Saudi-Arabien ist ein Land, das entschlossen den Terror bekämpft und sich auch darüber im klaren ist, dass es beim Kampf gegen den muslimisch-arabischen Terror in der Islamischen Welt eine herausgehobene Rolle hat.
Ursula von der Leyen im Dezember 2016 in Riad [1]

Saudi-Arabien gilt als einer der autoritärsten Staaten der Welt, in dem grundlegende Menschen- und Bürgerrechte mit Füßen getreten werden. Die wahhabitische Monarchie praktiziert eine reaktionäre und repressive Auslegung des Korans, politische Gegner werden enthauptet, Frauen wegen Ehebruchs gesteinigt, es kommt zu öffentlichen Auspeitschungen, anderen Formen der Folter und zahlreichen Hinrichtungen, Minderheiten werden verfolgt und die Meinungsfreiheit ist massiv eingeschränkt. Es gibt weder Parteien noch Gewerkschaften, Demonstrationen sind verboten. Das saudische Herrscherhaus verkörpert eine extrem reiche Elite mit einer nahezu uneingeschränkten Machtfülle, deren zutiefst rassistischer Gesellschaftsentwurf auf einem teils sklavenähnlichen Ausbeutungsregime gründet, dem insbesondere ausländische Arbeitskräfte in dienender Stellung oder auf den Baustellen zahlreicher Großprojekte unterworfen werden.
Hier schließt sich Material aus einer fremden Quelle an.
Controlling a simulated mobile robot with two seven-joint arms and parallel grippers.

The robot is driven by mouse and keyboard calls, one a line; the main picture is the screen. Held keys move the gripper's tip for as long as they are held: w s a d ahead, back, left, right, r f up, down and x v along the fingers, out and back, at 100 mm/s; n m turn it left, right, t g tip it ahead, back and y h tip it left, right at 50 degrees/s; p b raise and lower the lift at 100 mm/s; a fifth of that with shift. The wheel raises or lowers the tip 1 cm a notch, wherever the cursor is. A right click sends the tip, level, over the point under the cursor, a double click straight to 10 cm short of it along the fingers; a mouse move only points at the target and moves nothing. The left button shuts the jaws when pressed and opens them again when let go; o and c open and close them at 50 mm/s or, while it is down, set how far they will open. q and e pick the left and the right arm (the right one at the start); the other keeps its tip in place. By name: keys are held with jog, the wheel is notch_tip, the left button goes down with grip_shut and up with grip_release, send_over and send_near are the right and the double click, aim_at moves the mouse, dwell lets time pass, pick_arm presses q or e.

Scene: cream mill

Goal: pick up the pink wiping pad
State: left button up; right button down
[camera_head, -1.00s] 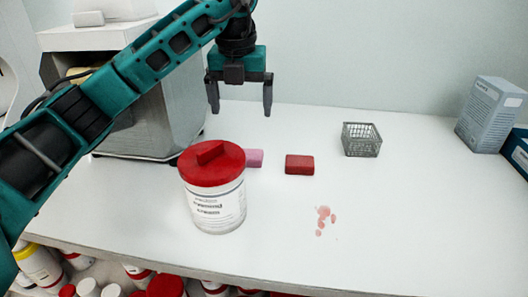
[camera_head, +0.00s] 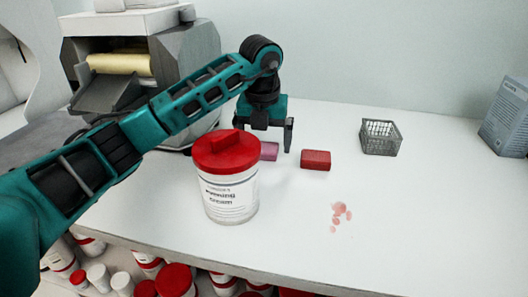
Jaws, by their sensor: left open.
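The pink wiping pad (camera_head: 269,151) lies on the white table, partly hidden behind a white jar with a red lid (camera_head: 229,177). My left gripper (camera_head: 264,140) is open and points down over the pad. One finger shows to the right of the pad; the other is mostly hidden behind the jar's lid. I cannot tell how far above the table the fingertips are. My right gripper is not in view.
A red block (camera_head: 316,160) lies just right of the pad. A grey wire basket (camera_head: 380,137) stands farther right, and a grey box (camera_head: 507,118) at the right edge. Pink smears (camera_head: 340,213) mark the front. The mill (camera_head: 150,70) stands behind my arm.

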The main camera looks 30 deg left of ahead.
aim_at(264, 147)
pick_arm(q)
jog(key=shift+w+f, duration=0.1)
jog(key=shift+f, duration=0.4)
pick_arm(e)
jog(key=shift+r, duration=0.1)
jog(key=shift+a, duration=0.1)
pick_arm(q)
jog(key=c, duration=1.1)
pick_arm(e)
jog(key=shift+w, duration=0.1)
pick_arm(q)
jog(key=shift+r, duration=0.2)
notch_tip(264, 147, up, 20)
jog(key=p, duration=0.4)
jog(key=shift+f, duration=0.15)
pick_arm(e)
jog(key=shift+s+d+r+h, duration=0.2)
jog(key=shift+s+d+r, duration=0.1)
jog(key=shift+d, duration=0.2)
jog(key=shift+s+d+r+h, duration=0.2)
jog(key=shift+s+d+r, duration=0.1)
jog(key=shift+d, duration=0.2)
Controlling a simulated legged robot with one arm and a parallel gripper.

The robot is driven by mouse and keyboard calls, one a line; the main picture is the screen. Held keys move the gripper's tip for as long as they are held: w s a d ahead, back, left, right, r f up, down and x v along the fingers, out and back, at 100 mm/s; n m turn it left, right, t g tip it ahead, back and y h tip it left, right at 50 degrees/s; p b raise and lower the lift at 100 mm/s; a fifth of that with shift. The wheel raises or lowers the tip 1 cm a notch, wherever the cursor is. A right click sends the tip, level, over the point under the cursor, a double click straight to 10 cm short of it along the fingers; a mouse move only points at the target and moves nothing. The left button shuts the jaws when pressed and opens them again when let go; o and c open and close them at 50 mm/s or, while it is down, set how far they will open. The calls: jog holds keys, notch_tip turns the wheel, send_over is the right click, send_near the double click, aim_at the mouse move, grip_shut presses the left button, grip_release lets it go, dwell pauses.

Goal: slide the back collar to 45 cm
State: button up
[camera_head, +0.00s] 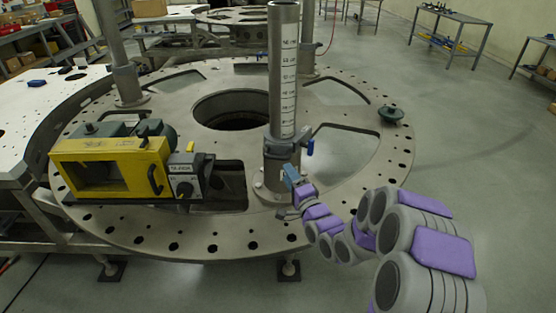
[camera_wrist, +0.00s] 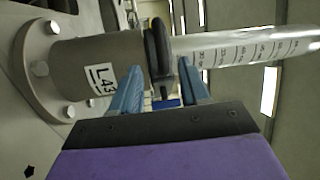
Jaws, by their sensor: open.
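The nearest upright post (camera_head: 283,75) carries a printed scale and stands on a bolted base on the round plate. A grey collar (camera_head: 281,149) with a blue handle (camera_head: 310,147) sits low on it, below the scale marks. My gripper (camera_head: 291,175) is at this post, just below the collar. In the wrist view the post lies sideways, and a dark collar ring (camera_wrist: 158,48) shows between the open blue fingers of my gripper (camera_wrist: 160,65). I cannot tell whether the fingers touch it. A label (camera_wrist: 104,78) is on the thicker base sleeve.
The round plate (camera_head: 350,222) has a central hole and several cutouts. A yellow box unit (camera_head: 110,165) with a dial sits left of the post. Another post (camera_head: 110,35) with a collar (camera_head: 127,83) stands behind left. A dark green knob (camera_head: 391,113) is at right.

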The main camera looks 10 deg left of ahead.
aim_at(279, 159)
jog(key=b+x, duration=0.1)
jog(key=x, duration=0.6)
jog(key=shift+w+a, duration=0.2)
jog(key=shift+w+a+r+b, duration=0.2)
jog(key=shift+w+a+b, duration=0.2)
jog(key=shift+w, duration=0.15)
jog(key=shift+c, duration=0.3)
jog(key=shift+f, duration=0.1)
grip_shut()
Zugleich greift der saudische Drang nach Vorherrschaft weit über das eigene Land hinaus und strebt den Aufstieg zur Regionalmacht an. So unterstützt Saudi-Arabien finanziell und politisch die Miliz Ahrar al-Scham, laut Generalbundesanwalt eine "ausländische terroristische Vereinigung" und "eine der größten und einflussreichsten salafistisch-jihadistischen Gruppierungen der syrischen Aufstandsbewegung". Sie verfolge das Ziel, "das Regime des syrischen Machthabers Assad zu stürzen und einen allein auf der Scharia gegründeten Gottesstaat zu errichten".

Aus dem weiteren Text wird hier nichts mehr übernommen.